Climate change is a phenomenon that is currently posing a big threat to the environment. As it turns out it might actually destroy some of the cultural treasures we have. A recent study shows that by the end of this century, cultural treasures such as the Leaning Tower of Pisa, the Patriarchal Basilica of Aquileia and even the ancient metropolis at Carthage could be ruined by flooding and severe coastal erosion.
Of the 1092 cultural and natural wonders on the 2018 list of World Heritage sites, most are facing the threat of climate change. There has been very little research in the wake of this knowledge but a team of geographers is trying to remedy the situation. Lena Reimann, a geographer from Germany’s Kiel University led the team in assessing the threat flooding and erosion poses, as a result of the rising sea levels at 49 of the UNESCO heritage sites. The ones located in the Mediterranean were selected as they are believed to be facing the threat most. The sites specifically in the Mediterranean Low Elevation Coastal Zone were chosen for the research as they are just thirty feet above sea level. Among all of them, Italy has the greatest concentration sites with fifteen. After Italy, follows Croatia, Greece and then Tunisia.
1. Medina of Tunis
The Medina contains seven hundred monuments. It is a fascinating site that contains palaces, mosques, madrasas, fountains among others dating from the Almohad and Hafsid times.
The city’s structure and convoluted roadmap inspired colonizing writers and poets to spin tales of the dangerous Medina, land of anarchy and chaos, where ambushes are a daily occurrence. But when ethnologists arrived in the 1930s, it was revealed that the city structure of the Medina areas expresses highly sophisticated societal and cultural norms, and houses are built in accordance with the relationships between their inhabitants.
2. Xanthos Letoon
Xanthos Letoon is the second site from the research that will not be affected by either of the two effects. The two sites showcase the continual historic flow of the Anatolian, Greek, Roman, and Byzantine civilizations, who lived this land, following in each other’s footsteps. The site contains two separate locations representing the Lycian civilization, a rather significant culture of the Iron Age in Anatolia. Here, some of the most valued inscriptions in Lycian are found.
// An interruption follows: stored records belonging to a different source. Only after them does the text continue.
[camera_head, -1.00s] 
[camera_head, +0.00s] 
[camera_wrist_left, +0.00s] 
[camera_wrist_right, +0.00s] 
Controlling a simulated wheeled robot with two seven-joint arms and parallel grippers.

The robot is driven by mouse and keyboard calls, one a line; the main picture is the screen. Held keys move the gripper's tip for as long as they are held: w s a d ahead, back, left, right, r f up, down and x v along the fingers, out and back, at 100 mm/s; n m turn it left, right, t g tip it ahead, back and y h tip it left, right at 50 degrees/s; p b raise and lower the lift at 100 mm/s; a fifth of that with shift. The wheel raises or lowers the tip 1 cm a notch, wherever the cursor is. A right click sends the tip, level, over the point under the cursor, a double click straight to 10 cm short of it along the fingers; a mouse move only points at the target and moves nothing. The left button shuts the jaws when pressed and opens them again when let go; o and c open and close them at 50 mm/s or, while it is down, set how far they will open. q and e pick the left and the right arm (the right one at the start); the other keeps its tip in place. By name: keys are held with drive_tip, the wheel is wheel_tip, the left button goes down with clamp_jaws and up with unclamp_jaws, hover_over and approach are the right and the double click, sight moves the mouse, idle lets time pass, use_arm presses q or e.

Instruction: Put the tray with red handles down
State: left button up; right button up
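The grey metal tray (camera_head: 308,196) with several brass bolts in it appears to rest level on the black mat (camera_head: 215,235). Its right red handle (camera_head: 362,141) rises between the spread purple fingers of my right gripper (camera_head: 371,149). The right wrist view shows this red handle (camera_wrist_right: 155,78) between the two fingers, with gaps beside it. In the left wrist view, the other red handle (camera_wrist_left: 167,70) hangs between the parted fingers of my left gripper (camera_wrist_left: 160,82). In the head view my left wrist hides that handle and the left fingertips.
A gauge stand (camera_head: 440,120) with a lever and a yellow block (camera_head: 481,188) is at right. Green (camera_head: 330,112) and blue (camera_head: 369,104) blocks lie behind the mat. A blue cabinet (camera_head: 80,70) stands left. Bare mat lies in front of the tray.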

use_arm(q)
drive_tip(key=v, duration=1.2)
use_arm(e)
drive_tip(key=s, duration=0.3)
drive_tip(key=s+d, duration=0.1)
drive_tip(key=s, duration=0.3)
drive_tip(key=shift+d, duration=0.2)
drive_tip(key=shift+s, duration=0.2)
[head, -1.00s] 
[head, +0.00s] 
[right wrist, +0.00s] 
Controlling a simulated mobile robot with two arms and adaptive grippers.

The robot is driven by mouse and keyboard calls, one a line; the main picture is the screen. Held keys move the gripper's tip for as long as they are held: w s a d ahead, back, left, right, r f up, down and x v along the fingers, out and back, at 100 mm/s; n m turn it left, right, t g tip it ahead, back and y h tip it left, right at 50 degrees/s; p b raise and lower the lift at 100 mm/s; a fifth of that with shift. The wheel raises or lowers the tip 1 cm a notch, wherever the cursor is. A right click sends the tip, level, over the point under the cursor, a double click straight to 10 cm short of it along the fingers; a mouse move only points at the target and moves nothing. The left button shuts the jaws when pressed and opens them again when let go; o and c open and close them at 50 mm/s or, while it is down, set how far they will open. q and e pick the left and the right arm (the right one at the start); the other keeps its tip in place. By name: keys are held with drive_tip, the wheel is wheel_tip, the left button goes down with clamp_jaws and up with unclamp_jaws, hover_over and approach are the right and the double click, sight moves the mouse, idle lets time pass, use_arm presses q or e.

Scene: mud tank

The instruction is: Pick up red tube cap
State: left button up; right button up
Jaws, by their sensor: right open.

Rock structures and once towering stone columns provide historians with a greater understanding of the
Indo-European origins of the Lycian people and their language.
Venice, The Floating City known for its labyrinth of amazing canals not to mention its lagoons, will suffer the worst results of rising sea level. It is said that a once in a hundred years storm is expected that will cause a surge and close to 98%of the city could end up submerged. It is one of the most famous attractions Italy has and is located across a number of small islands, a hundred and eighteen in total. It got its name from the ancient Veneti people and was historically the capital city of the Republic of Venice.
4. Patriachal Basilica of Aquileia
This is an outstanding building that played a big role in the evangelization of a big part of central Europe. It will also suffer from the rising sea level. In history, Aquileia was one of the wealthiest city of the early Roman Empire. It was also one of the largest and was destroyed by Attila around the mid 5th century period. The Basilica, which is very outstanding also has an amazing mosaic pavement.
This Italian City alongside its wetlands of Po Delta also faces devastation from rising sea levels. Ferrara is a city in the northern part of Italy, particularly the Emilia-Romagna region. It is one of the Renaissance city states of Italy, one of the most important culturally and the first modern one, which served as a reference point for various minstrels, poets as well as artists.